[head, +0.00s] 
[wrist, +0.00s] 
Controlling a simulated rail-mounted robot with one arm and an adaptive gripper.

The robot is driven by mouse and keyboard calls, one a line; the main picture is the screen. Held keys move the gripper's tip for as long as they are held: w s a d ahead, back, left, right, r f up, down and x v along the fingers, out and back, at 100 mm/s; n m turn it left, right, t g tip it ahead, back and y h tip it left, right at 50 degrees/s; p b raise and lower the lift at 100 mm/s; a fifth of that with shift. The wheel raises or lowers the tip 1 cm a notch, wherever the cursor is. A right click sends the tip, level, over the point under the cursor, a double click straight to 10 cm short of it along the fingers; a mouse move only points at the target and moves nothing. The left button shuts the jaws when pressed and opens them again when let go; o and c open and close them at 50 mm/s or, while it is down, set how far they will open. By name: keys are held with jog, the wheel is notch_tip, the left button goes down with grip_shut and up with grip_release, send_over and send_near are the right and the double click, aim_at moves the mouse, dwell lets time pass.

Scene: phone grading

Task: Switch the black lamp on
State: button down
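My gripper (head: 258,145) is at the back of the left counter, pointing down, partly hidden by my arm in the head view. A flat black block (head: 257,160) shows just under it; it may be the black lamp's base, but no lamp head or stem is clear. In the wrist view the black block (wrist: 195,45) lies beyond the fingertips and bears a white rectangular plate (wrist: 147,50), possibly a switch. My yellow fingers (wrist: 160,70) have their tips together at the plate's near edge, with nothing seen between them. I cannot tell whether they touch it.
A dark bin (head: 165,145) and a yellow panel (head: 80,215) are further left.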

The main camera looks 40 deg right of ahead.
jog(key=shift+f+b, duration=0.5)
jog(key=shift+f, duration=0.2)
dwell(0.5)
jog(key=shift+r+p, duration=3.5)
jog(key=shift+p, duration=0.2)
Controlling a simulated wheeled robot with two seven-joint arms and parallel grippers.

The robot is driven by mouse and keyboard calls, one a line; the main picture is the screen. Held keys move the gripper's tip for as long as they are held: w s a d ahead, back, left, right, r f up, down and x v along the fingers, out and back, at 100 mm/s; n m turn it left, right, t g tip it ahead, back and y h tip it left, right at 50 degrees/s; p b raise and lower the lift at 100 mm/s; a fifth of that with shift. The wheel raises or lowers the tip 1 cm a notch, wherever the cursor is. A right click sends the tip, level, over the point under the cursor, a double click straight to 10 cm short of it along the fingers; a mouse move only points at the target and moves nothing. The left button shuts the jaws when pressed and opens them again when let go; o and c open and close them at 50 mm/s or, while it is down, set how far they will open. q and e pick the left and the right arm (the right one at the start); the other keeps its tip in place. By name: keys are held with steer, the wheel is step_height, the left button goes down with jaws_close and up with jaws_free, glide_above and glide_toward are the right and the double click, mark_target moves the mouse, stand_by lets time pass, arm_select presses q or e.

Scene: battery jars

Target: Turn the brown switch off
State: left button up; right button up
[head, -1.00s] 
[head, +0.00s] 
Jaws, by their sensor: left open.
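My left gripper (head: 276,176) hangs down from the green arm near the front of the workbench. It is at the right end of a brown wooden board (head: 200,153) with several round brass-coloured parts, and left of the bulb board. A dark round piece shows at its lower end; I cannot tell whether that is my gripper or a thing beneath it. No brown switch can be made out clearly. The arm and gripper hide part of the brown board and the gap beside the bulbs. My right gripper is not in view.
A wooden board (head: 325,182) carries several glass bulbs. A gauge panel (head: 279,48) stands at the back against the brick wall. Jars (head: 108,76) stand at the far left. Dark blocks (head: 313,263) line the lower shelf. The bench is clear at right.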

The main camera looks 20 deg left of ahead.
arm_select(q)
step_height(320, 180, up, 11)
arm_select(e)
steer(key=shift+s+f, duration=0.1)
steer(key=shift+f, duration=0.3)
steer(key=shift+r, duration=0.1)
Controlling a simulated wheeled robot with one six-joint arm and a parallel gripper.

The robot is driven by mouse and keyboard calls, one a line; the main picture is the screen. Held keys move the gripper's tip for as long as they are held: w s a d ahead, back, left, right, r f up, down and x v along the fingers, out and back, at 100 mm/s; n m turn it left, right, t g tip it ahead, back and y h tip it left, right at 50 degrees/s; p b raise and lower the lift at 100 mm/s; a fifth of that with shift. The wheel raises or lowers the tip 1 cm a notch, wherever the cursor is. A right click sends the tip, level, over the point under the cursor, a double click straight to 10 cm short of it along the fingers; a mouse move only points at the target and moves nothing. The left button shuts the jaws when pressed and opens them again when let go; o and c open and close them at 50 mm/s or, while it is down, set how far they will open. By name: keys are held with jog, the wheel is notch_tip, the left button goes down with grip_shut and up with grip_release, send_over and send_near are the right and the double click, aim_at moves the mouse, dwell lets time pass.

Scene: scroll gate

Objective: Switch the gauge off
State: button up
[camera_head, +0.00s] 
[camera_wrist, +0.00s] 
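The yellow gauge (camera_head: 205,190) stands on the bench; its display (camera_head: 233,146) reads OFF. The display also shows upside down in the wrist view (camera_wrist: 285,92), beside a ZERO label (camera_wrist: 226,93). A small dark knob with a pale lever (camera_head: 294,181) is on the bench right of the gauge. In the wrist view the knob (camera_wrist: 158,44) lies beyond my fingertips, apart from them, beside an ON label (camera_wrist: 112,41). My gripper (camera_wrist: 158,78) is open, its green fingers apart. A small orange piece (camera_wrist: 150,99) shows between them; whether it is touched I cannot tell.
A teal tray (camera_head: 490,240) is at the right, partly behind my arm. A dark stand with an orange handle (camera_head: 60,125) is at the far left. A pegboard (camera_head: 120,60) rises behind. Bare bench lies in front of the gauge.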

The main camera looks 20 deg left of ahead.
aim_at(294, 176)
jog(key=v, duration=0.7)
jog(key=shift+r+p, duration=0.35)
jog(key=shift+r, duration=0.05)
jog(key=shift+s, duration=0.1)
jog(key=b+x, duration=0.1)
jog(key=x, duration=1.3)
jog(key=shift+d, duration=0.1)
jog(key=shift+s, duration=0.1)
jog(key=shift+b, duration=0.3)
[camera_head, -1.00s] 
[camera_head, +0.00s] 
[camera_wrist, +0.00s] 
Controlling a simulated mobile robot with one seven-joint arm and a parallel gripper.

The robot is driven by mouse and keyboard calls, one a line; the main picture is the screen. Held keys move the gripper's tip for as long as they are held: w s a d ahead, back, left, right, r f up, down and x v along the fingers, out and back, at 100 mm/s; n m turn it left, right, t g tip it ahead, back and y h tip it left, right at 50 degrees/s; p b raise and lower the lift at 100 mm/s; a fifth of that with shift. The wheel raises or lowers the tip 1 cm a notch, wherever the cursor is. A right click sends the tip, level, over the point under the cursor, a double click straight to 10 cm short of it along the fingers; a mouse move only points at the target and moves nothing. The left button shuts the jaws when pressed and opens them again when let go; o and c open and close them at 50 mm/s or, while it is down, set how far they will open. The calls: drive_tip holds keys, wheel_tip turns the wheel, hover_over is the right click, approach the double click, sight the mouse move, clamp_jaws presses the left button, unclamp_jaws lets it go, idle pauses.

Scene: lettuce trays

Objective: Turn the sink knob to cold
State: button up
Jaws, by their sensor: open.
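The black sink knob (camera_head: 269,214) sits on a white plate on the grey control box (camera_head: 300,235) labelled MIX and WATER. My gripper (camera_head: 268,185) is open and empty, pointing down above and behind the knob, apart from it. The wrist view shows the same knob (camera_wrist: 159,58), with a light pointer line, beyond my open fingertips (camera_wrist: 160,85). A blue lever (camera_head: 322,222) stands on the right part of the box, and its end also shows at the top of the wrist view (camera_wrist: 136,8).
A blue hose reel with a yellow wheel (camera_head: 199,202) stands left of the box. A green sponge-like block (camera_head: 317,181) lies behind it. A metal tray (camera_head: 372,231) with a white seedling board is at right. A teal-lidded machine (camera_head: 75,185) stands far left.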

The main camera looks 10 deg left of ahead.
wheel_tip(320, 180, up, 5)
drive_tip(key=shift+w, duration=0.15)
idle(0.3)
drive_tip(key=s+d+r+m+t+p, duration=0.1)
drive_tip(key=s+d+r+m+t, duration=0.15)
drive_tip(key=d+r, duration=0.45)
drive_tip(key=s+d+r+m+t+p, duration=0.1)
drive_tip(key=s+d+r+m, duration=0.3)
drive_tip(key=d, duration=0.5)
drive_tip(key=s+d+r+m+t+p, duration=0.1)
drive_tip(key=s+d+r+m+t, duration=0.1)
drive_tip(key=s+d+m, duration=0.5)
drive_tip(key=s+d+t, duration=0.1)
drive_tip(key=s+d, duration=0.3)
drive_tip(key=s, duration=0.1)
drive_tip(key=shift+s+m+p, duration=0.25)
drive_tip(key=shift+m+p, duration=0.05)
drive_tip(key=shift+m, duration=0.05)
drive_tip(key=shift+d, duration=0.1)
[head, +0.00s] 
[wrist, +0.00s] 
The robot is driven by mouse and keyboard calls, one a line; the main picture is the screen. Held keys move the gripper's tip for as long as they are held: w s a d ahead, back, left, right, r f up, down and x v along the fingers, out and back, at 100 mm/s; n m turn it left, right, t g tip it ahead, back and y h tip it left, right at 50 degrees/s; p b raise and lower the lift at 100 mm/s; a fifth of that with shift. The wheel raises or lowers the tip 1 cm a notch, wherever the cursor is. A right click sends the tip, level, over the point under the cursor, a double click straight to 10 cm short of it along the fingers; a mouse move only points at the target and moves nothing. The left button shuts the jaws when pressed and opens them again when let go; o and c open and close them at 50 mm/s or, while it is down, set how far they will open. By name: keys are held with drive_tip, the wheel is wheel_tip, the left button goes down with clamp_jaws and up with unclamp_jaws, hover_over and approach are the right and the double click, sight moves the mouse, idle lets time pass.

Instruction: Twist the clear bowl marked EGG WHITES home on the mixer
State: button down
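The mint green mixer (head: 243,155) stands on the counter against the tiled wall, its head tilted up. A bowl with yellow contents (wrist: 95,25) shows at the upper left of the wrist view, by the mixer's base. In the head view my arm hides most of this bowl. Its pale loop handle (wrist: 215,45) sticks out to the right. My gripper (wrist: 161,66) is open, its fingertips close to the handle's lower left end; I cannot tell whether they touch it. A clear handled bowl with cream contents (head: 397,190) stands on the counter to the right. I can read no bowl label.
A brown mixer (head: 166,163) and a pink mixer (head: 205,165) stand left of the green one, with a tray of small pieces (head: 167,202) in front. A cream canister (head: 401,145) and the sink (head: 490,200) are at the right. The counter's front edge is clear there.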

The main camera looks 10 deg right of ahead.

◇ ◇ ◇ ◇

Please write out exactly the lines from the start of the data through the line that contains "Controlling a simulated wheeled robot with two", both ends included, and nothing else.

[head, +0.00s] 
[wrist, +0.00s] 
Controlling a simulated rail-mounted robot with one arm and an adaptive gripper.

The robot is driven by mouse and keyboard calls, one a line; the main picture is the screen. Held keys move the gripper's tip for as long as they are held: w s a d ahead, back, left, right, r f up, down and x v along the fingers, out and back, at 100 mm/s; n m turn it left, right, t g tip it ahead, back and y h tip it left, right at 50 degrees/s; p b raise and lower the lift at 100 mm/s; a fifth of that with shift. The wheel raises or lowers the tip 1 cm a notch, wherever the cursor is. A right click sends the tip, level, over the point under the cursor, a double click straight to 10 cm short of it along the fingers; a mouse move only points at the target and moves nothing. The left button shuts the jaws when pressed and opens them again when let go; o and c open and close them at 50 mm/s or, while it is down, set how far they will open. By name: keys are held with jog, the wheel is notch_tip, the left button goes down with grip_shut and up with grip_release, send_over and send_near are the right and the double click, aim_at moves the mouse, dwell lets time pass.

Scene: phone grading

Task: Switch the black lamp on
State: button down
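My gripper (head: 258,145) is at the back of the left counter, pointing down, partly hidden by my arm in the head view. A flat black block (head: 257,160) shows just under it; it may be the black lamp's base, but no lamp head or stem is clear. In the wrist view the black block (wrist: 195,45) lies beyond the fingertips and bears a white rectangular plate (wrist: 147,50), possibly a switch. My yellow fingers (wrist: 160,70) have their tips together at the plate's near edge, with nothing seen between them. I cannot tell whether they touch it.
A dark bin (head: 165,145) and a yellow panel (head: 80,215) are further left.

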The main camera looks 40 deg right of ahead.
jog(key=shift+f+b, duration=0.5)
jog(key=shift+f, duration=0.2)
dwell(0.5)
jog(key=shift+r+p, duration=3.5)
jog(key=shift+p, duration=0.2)
Controlling a simulated wheeled robot with two seven-joint arms and parallel grippers.

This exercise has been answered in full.